● **SUPPLIED MATERIAL**
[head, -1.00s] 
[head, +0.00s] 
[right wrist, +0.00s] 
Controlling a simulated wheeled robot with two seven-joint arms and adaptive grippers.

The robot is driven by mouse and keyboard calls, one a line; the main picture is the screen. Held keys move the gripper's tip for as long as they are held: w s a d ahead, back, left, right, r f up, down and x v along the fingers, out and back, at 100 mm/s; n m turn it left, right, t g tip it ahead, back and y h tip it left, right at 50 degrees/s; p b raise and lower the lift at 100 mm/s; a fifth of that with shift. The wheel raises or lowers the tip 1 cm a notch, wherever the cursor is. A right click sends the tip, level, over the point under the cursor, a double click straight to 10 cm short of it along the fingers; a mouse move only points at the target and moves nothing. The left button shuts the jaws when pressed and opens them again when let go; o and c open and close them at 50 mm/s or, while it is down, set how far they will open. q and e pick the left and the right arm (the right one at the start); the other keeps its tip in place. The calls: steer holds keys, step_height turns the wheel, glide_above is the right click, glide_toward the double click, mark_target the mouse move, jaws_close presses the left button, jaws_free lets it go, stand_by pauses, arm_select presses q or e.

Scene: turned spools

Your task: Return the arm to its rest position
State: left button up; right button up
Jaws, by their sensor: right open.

● **REQUIRED WORK**
Beginning at the line that contains "Your task: Return", retype each line of the listing up to and including the last one, exactly as it stands, and nothing else.

● **TASK RESULT**
Your task: Return the arm to its rest position
State: left button up; right button up
Jaws, by their sensor: right open.

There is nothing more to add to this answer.